Exercise objective:
Pick every line from the data that holds the word "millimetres".

## Begin Stored data

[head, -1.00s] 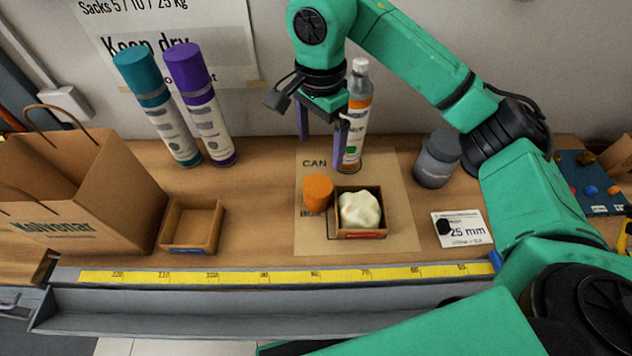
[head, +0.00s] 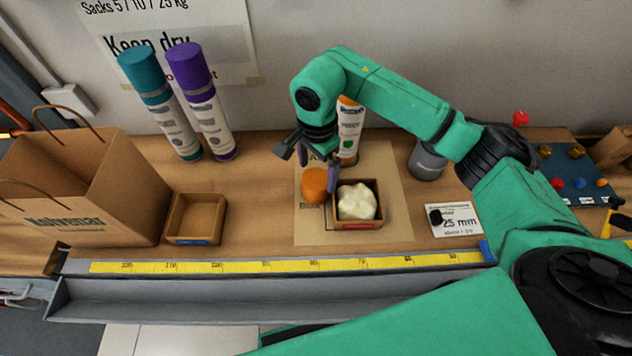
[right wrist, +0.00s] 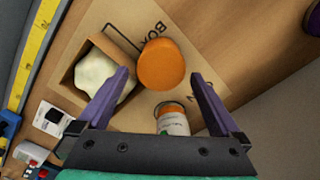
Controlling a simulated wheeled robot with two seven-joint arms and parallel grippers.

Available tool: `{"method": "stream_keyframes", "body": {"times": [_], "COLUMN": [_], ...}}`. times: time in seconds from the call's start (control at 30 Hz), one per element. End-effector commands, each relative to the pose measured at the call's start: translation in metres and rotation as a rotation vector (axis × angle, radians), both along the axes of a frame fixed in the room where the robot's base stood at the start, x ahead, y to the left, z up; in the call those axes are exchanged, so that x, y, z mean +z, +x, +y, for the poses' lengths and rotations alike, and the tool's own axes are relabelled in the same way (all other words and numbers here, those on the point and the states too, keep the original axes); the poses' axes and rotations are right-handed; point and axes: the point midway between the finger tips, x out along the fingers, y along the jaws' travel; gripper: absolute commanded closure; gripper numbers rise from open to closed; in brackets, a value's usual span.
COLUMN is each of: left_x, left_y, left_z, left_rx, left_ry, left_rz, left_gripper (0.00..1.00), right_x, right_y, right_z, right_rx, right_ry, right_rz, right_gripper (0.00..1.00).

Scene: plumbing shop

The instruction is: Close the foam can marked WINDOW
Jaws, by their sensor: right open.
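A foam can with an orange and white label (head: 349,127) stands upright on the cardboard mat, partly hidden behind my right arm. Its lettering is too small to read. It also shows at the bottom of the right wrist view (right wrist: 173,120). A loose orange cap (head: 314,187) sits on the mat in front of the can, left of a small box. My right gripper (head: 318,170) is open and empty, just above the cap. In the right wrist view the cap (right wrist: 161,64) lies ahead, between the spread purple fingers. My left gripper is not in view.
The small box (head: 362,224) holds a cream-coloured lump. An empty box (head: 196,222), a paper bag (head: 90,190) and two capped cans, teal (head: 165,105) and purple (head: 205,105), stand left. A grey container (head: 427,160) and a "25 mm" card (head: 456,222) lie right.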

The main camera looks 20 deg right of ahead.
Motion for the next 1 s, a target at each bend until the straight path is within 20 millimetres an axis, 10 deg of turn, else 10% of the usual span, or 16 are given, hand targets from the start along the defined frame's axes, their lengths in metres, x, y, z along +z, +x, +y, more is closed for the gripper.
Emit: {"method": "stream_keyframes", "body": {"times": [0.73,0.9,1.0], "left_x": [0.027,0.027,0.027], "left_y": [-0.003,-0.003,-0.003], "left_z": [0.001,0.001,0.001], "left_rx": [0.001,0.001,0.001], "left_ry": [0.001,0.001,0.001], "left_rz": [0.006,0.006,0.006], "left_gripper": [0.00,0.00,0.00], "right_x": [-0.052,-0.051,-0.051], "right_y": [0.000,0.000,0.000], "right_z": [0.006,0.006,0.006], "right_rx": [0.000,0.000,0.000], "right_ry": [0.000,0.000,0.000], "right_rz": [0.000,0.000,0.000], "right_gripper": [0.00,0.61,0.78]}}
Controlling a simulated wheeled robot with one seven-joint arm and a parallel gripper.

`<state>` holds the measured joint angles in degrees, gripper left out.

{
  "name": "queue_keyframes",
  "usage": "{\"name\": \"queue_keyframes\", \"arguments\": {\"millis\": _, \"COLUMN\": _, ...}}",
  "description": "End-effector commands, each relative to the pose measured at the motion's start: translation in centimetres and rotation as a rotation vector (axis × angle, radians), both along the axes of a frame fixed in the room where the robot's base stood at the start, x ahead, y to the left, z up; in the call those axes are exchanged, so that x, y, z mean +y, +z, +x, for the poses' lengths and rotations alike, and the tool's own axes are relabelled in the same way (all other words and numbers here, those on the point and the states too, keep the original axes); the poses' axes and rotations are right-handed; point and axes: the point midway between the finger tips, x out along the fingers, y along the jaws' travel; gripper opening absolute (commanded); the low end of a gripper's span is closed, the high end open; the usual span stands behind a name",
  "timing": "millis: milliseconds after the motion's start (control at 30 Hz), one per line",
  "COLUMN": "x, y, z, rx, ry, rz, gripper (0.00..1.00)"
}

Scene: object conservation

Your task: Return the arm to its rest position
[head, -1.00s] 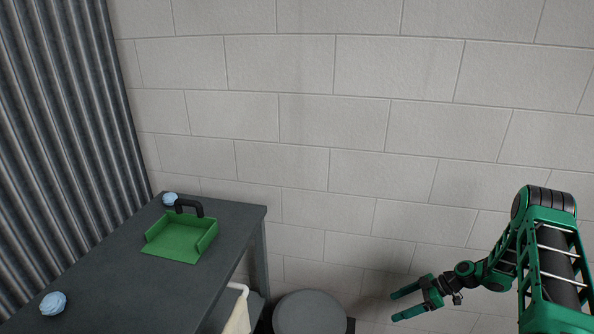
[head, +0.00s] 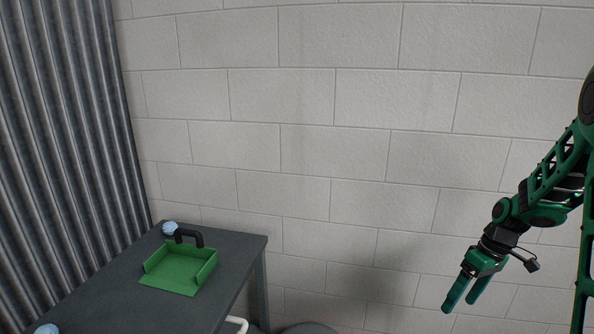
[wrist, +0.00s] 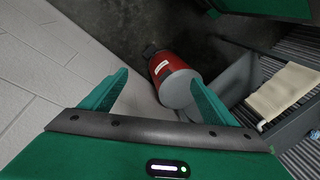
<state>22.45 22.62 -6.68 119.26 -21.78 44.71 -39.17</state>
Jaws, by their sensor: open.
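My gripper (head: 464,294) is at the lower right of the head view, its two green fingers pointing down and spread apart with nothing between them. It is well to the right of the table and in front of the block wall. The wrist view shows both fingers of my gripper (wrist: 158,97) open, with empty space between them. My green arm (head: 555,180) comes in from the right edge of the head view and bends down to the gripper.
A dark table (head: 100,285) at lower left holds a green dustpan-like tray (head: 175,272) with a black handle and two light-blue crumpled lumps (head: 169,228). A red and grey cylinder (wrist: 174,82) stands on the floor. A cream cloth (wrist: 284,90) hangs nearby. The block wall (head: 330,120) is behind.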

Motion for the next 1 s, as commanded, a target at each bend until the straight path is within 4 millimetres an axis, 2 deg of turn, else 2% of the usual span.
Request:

## End Stored data

Exercise answer:
Motion for the next 1 s, a target at each bend until the straight path is within 20 millimetres an axis, 10 deg of turn, else 10% of the usual span, or 16 are given, hand targets from the start along the defined frame's axes, their lengths in metres, x, y, z along +z, +x, +y, more is closed for the gripper.
Motion for the next 1 s, as commanded, a target at each bend until the straight path is within 4 millimetres an axis, 2 deg of turn, else 2% of the usual span.

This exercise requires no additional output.